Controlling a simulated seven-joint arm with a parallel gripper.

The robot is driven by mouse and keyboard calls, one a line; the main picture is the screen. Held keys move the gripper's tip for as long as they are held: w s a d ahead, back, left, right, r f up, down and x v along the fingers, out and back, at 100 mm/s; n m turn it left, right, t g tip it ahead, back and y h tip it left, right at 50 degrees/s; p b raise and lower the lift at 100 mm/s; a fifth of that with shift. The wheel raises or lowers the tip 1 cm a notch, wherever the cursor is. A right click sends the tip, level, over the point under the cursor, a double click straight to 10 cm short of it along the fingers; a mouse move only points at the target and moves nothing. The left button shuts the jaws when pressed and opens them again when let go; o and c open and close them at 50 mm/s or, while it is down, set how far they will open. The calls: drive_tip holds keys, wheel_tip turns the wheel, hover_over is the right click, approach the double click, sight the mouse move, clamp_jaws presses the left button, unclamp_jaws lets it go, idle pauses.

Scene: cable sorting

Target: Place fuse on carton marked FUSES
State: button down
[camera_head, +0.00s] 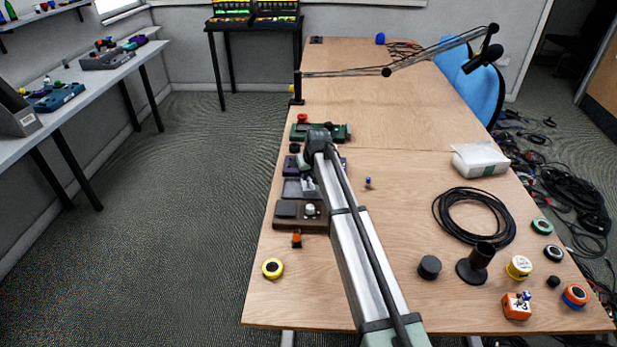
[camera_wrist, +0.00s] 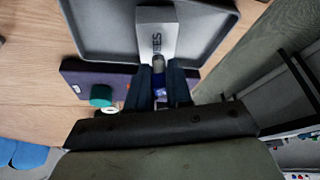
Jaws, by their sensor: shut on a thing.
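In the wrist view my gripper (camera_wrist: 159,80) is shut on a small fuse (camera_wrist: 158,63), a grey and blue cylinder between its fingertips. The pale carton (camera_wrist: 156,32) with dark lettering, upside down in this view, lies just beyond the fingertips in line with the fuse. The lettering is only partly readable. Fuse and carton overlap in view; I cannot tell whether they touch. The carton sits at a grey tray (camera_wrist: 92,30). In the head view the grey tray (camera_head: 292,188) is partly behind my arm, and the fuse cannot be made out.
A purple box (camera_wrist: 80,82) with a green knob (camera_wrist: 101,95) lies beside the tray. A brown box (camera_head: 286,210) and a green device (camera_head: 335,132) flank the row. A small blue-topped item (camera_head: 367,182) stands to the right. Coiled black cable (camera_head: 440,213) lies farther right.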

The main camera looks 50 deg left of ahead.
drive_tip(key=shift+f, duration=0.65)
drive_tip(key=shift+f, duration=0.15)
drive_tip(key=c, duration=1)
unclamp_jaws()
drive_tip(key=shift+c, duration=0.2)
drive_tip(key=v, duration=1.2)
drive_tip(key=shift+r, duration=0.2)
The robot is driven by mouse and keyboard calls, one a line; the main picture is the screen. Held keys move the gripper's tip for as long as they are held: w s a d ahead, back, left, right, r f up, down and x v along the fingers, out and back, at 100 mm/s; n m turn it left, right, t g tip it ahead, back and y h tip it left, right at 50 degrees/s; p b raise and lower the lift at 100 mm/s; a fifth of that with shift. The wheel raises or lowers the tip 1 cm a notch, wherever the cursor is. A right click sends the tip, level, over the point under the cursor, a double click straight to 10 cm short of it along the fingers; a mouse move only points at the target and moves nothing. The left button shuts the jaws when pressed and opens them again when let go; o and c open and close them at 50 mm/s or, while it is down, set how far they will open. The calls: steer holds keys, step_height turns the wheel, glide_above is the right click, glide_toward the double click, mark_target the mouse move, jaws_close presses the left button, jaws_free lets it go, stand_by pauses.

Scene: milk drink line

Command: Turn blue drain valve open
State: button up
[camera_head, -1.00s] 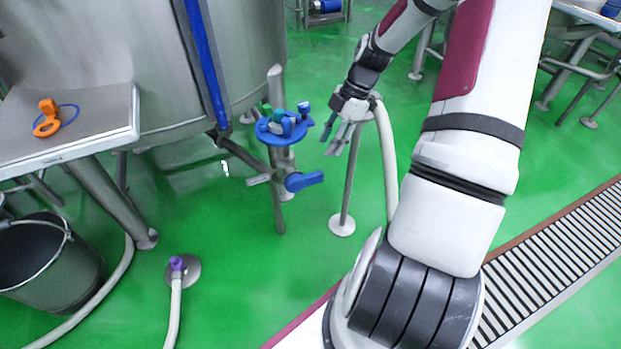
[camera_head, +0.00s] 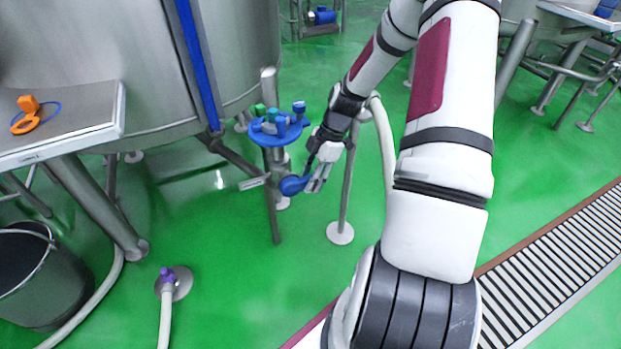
------------------------------
▶ _Short exercise_:
Every line of the data above should be quoted exactly. Omit the pictures.

▶ _Solution_:
Controlling a simulated seven-joint arm with a parallel gripper.

The robot is driven by mouse and keyboard calls, one a line; the main picture is the screen. Held keys move the gripper's tip for as long as they are held: w s a d ahead, back, left, right, r f up, down and x v along the fingers, out and back, at 100 mm/s; n m turn it left, right, t g tip it ahead, back and y h tip it left, right at 50 degrees/s; p b raise and lower the lift at 100 mm/s; a fifth of that with shift. The wheel raises or lowers the tip 1 cm a notch, wherever the cursor is. A right click sends the tip, level, over the point under the cursor, a double click straight to 10 cm short of it along the fingers; a mouse move only points at the target and moves nothing. The left button shuts the jaws when pressed and opens them again when let go; o and c open and close them at 50 mm/s or, while it is down, set how far they will open. The calls: drive_tip holds keys, wheel_tip turns the wheel, hover_over is the right click, approach the double click, sight the mouse move, clamp_jaws presses the left button, unclamp_jaws lets it go, idle pauses.

Scene: cable sorting

Target: Place fuse on carton marked FUSES
State: button down
[camera_head, +0.00s] 
[camera_wrist, +0.00s] 
Jaws, by their sensor: shut on a thing.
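In the wrist view my gripper (camera_wrist: 159,80) is shut on a small fuse (camera_wrist: 158,63), a grey and blue cylinder between its fingertips. The pale carton (camera_wrist: 156,32) with dark lettering, upside down in this view, lies just beyond the fingertips in line with the fuse. The lettering is only partly readable. Fuse and carton overlap in view; I cannot tell whether they touch. The carton sits at a grey tray (camera_wrist: 92,30). In the head view the grey tray (camera_head: 292,188) is partly behind my arm, and the fuse cannot be made out.
A purple box (camera_wrist: 80,82) with a green knob (camera_wrist: 101,95) lies beside the tray. A brown box (camera_head: 286,210) and a green device (camera_head: 335,132) flank the row. A small blue-topped item (camera_head: 367,182) stands to the right. Coiled black cable (camera_head: 440,213) lies farther right.

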The main camera looks 50 deg left of ahead.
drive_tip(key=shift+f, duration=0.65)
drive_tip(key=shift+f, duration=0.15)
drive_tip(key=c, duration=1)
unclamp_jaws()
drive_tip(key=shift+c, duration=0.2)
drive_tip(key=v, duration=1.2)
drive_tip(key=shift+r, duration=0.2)
The robot is driven by mouse and keyboard calls, one a line; the main picture is the screen. Held keys move the gripper's tip for as long as they are held: w s a d ahead, back, left, right, r f up, down and x v along the fingers, out and back, at 100 mm/s; n m turn it left, right, t g tip it ahead, back and y h tip it left, right at 50 degrees/s; p b raise and lower the lift at 100 mm/s; a fifth of that with shift. The wheel raises or lowers the tip 1 cm a notch, wherever the cursor is. A right click sends the tip, level, over the point under the cursor, a double click straight to 10 cm short of it along the fingers; a mouse move only points at the target and moves nothing. The left button shuts the jaws when pressed and opens them again when let go; o and c open and close them at 50 mm/s or, while it is down, set how far they will open. The calls: steer holds keys, step_height turns the wheel, glide_above is the right click, glide_toward the double click, mark_target the mouse move, jaws_close presses the left button, jaws_free lets it go, stand_by pauses.

Scene: milk drink line

Command: Turn blue drain valve open
State: button up
[camera_head, -1.00s] 
[camera_head, +0.00s] 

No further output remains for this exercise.